Unlike the social changes of the Thatcher era such as Right to Buy, it was not clear at the time it was announced that getting more young people into higher education would be electorally advantageous for Labour. In the previous election, the Labour Party had been much more successful winning the votes of those without degrees than those who held them. However, one of the most important changes over the period since then, and particularly evident in the electoral maps of 2017 and 2019, is the relationship between the educational profile of areas and how they voted, notably also a key feature of the EU referendum vote. While the detailed analysis of these patterns will not be fully available for some time, some glimpses of its silhouette are possible using the aggregate data on how different types of place voted in 2019 and the longer-term trends since 2010 (the first election held under the current constituency boundaries).
The key to understanding why education is important is political values. Politics has long been thought of as a battle between the left and the right, but this captures only part of the story.

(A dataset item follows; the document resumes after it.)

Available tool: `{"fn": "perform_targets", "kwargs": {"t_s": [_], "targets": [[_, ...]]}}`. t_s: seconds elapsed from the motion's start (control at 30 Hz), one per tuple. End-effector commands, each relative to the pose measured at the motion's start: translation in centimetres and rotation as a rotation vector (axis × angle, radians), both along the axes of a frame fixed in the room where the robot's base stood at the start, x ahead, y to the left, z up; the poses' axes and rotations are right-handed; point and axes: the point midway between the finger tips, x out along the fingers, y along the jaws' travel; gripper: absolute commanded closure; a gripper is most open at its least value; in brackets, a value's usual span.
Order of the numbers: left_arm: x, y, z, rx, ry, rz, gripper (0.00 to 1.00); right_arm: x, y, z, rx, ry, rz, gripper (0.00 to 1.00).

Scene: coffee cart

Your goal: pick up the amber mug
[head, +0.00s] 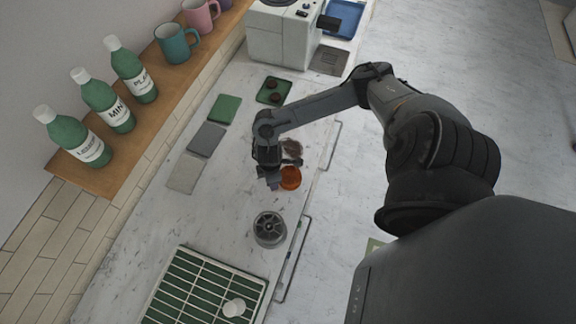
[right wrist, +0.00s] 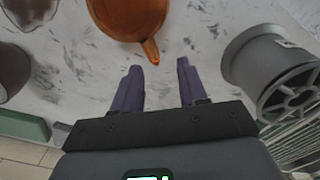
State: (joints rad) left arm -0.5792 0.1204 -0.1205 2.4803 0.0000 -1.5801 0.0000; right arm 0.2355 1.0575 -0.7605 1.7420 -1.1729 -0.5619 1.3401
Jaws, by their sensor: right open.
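The amber mug (head: 290,178) stands on the marble counter near its right edge. In the right wrist view the amber mug (right wrist: 132,14) is at the top, with its handle pointing down toward the gap between my fingers. My right gripper (right wrist: 156,72) is open and empty, its two purple fingers just short of the handle. In the head view my right gripper (head: 274,184) is beside the mug on its left, partly hidden under the arm. My left gripper is not in view.
A grey cylinder (head: 269,229) stands near the mug; it is also at right in the wrist view (right wrist: 275,70). A dark round item (head: 291,150) sits behind the mug. Bottles (head: 80,138) line the wooden shelf.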

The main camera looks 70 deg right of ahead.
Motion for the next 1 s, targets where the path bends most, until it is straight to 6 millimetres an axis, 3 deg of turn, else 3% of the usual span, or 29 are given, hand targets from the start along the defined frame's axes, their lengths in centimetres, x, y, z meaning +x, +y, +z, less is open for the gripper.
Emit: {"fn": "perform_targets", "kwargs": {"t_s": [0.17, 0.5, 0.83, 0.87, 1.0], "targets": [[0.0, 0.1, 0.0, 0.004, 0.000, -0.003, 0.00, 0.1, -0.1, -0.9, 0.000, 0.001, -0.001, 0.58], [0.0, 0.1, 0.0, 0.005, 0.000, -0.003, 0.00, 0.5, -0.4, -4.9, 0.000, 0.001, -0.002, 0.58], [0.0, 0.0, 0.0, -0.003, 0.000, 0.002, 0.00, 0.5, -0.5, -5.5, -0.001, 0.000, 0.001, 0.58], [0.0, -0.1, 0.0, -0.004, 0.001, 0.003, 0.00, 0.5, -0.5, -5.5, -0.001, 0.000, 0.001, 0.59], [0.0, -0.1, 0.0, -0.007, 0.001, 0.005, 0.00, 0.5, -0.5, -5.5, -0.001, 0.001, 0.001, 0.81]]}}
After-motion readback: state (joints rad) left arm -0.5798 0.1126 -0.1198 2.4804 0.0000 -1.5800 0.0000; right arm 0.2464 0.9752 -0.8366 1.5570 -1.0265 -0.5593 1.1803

There is another dimension of social values, which is not correlated with economic positions, but which includes issues increasingly salient in our politics such as criminal justice, immigration, security and foreign aid. This “other” dimension is much more strongly related to referendum vote than the traditional left-right values are. On these “social” issues a significant portion of voters who are otherwise on the “left” in terms of economics are in more conservative positions. The core demographic driver on these social issues is education: crudely, those with degrees are less socially conservative than those without. It will be some time before we are able to look at how the values of individuals mattered for voting in 2019. But the patterns in terms of education for constituencies, and particularly how these have changed over time, are revealing.
Figures quoted throughout are simple bi-variate correlations for seats in England, measuring the extent to which two things vary at the same time. The higher this is in absolute terms the stronger is the connection between them, while negative values indicate that as one rises the other falls. Positive numbers indicate both factors vary in the same way.
Looking only at seats in England (the Scottish and Welsh electoral choices are now too different to take all parts of the UK together), we see significant changes in the relationship between the proportion of the electorate with level 4 qualifications (broadly speaking degree level or higher) and electoral outcomes. In 2010, the correlation between the Conservative vote share and this measure was a small to moderate positive one (0.23): there were on average more Conservative voters in places where there were more people with degrees. By the 2017 election this correlation was no longer evident: there was no relationship between the proportion with level 4 qualifications and the Conservative vote. But in 2019 this correlation turned negative (-0.20). In other words, in 2019 there were fewer Conservative voters in places where there were more people with degrees.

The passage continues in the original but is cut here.